Sesungguhnya ketertarikan saya kepada politik atau khususnya GAM telah dimulai saat saya duduk di kelas dua sekolah menengah atas (SMA). Saya sempat membuat sebuah daftar isi masalah menyangkut keberadaan GAM di Aceh: apa itu GAM, dari mana GAM, ke mana GAM, siapa GAM, dan bagaimana GAM.

Saya bergabung dengan GAM tidak dilandasi dendam. Tak seorang pun anggota keluarga saya yang menjadi korban militer Indonesia di masa Daerah Operasi Militer atau DOM pada tahun 1989 sampai 1998.

Keputusan ini semata-mata didasari rasa kemanusiaan setelah mendengar dan menyaksikan orang-orang biasa menjadi korban perang, dan rasa memiliki Aceh sebagai bangsa Aceh.

Pembantaian terhadap Teungku Bantaqiah, putra dan para santrinya di Beutong Ateuh, Aceh Barat menambah kemarahan saya kepada Indonesia, begitu pula sederet kasus kekerasan dan pembunuhan terhadap warga sipil yang terjadi pasca DOM. Belum lagi penghinaan dan pemerkosaan yang dilakukan TNI terhadap perempuan-perempuan di Aceh, kaum ibu dan saudari kami, makin membakar hati.

Saya merasa martabat kami sebagai orang Aceh telah diinjak-injak atas nama kepentingan negara Indonesia. Dalam hati kecil saya tercetus bahwa Aceh ini milik ”kita” orang Aceh dan bukan milik ”mereka” orang Indonesia.


PADA tanggal 20 Mei 2003, di hari kedua Darurat Militer diberlakukan presiden Megawati Soekarno, pasukan pemerintah Indonesia menggempur Pulo Aceh atau di peta dinamai Pulau Breueh. Ketika itu saya tengah ditugaskan di sana. Pulau ini terletak di antara Pulau Weh dan ujung barat Pulau Sumatra atau Aceh.

Pasukan pemerintah melancarkan serangan dengan menggunakan dua pesawat Hawk buatan Inggris, sebuah F-16 buatan Amerika, 20 speed boat dan empat armada marinir dari Sabang.
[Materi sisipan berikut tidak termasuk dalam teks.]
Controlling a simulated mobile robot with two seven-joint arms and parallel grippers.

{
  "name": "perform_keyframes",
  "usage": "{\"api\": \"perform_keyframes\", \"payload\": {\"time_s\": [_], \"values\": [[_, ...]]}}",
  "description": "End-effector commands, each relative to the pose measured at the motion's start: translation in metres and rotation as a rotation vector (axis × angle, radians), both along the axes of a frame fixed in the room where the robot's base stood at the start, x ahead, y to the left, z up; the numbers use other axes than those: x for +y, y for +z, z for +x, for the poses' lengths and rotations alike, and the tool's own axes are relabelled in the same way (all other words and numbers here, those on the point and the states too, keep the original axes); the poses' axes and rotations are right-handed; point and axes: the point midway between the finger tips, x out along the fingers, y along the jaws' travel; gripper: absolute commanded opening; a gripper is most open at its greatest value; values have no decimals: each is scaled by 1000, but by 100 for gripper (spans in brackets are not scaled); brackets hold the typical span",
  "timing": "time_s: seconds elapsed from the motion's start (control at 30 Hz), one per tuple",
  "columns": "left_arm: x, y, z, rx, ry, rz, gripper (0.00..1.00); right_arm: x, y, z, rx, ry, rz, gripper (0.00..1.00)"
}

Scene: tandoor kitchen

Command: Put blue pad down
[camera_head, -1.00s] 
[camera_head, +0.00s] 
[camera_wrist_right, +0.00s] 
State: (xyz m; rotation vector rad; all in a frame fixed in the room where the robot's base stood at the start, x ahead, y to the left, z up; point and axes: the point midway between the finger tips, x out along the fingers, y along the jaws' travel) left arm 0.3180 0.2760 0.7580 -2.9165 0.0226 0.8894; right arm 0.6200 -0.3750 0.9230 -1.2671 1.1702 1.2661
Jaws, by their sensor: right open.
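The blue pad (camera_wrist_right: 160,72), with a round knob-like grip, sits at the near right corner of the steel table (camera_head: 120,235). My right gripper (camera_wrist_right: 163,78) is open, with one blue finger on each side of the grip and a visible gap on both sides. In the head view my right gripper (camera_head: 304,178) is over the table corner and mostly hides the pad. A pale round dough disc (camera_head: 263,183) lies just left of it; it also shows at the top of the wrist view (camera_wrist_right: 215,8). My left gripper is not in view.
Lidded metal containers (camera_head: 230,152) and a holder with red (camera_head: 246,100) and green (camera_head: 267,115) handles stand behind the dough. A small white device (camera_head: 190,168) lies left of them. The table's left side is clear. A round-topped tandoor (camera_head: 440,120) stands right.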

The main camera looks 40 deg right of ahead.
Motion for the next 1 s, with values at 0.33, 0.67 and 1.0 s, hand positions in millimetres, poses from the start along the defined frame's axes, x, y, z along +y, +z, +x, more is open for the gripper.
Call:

Sehari sebelumnya, bertepatan dengan pemberlakuan Darurat Militer di Aceh, mereka membombardir kawasan Cot Keu Eung, Aceh Besar.

Konfrontasi antara TNA dan TNI di Pulo Aceh dan Lambadeuk ini berlangsung selama 10 jam secara beruntun, sehingga memakan korban di kedua belah pihak. Tujuh di antara kami syahid kala itu.

Penggempuran tersebut menjadi tindak lanjut dari kegagalan proses perundingan pemerintah Indonesia dan GAM di Tokyo, Jepang, pada tanggal 17 Mei sampai 18 Mei 2003.

Masing-masing pihak bertahan pada pendiriannya. GAM bersikeras untuk merdeka. Pemerintah Indonesia hanya setuju memberi status otonomi khusus untuk Aceh. Dari Swedia, delegasi GAM dipimpin Malik Mahmud. Anehnya, utusan GAM dari Aceh yang dipimpin Teungku Sofyan Ibrahim Tiba ditolak izin berangkatnya ke Tokyo oleh pemerintah Indonesia dan mereka ditangkap polisi dari Kepolisian Daerah Aceh di Hotel Kuala Tripa, Banda Aceh. Mereka kemudian dijebloskan ke penjara. Para utusan yang berubah status jadi tahanan itu antara lain Teungku Sofyan Ibrahim Tiba, Teungku Muhammad Usman Lampoh Awe, Teungku Kamaruzzaman, Teungku Nashiruddin Ahmad, dan Amni Ahmad Marzuki.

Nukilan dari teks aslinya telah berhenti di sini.